Roy offers an alternative to homelessness for the propertyless, however. If homelessness is the paradigmatic counterexample to propertied citizenship in the First World, she casts informal housing or squatting as its equivalent in the Third World. And she draws attention to the fact that squatting is not solely limited to the developing world by profiling an American anarchist group that practices squatting as a form of resistance to the paradigm of propertied citizenship. Homes Not Jails employs squatting as both a symbolic challenge to policies that persecute the homeless and as a tactic to take advantage of the doctrine of adverse possession, which represents a path to legal ownership through a form of “sweat equity,” a concept more familiar to the Third World than to the First. If an abandoned property is occupied, rehabilitated, and remade into a livable space, adverse possession provides a way for the rejuvenated property’s occupiers to acquire legal ownership. This type of squatting is a kind of reincarnation of the one-night house in a slightly different form and without the extreme temporal constraints, but still a path to property ownership directly through occupation and labor rather than through an exchange of money.
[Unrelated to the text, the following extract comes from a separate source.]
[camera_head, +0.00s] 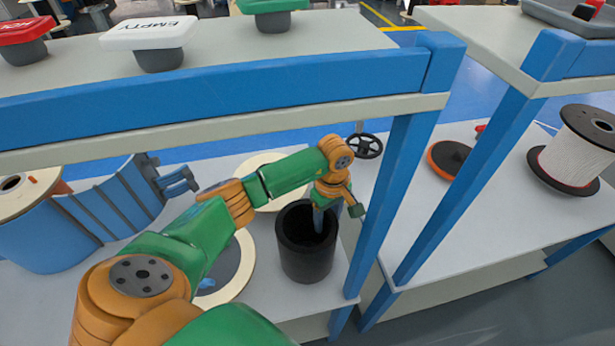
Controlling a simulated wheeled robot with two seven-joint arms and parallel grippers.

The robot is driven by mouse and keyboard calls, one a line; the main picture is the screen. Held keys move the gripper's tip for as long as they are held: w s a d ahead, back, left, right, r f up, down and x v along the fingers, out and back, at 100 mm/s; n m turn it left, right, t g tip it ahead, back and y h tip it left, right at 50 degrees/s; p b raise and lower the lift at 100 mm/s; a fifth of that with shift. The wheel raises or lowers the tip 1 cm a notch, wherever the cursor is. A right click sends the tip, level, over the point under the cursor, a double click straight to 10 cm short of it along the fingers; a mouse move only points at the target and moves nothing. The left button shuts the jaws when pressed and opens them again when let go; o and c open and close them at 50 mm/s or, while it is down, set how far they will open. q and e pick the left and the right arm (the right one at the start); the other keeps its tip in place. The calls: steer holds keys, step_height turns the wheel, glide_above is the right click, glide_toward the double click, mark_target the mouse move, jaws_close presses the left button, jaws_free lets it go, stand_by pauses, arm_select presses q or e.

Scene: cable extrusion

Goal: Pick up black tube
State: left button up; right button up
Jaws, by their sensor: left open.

“Taking” houses in this way has seen a resurgence in some of the places that were most severely ravaged by the foreclosure crisis. While it need not take place under literal cover of darkness, it operates on the border between deviance and legitimacy, and opens up an alternative way of accessing the privileges that are tied up with property ownership. The rules that had governed entry and membership to the propertied middle-class for decades were upended in the foreclosure crisis. In its aftermath, these alternative methods of property acquisition seem particularly apt.


References:

Elwood S, Lawson V, 2013, “Whose crisis? Spatial imaginaries of class, poverty and vulnerability”Environment and Planning A 45(1), 103-108.

Roy A, 2003, “Paradigms of propertied citizenship: Transnational techniques of analysis” Urban Affairs Review 38(4), 273-89.

Ward C, 2002, Cotters and Squatter: Housing’s Hidden History. Nottingham: Five Leaves Publishing.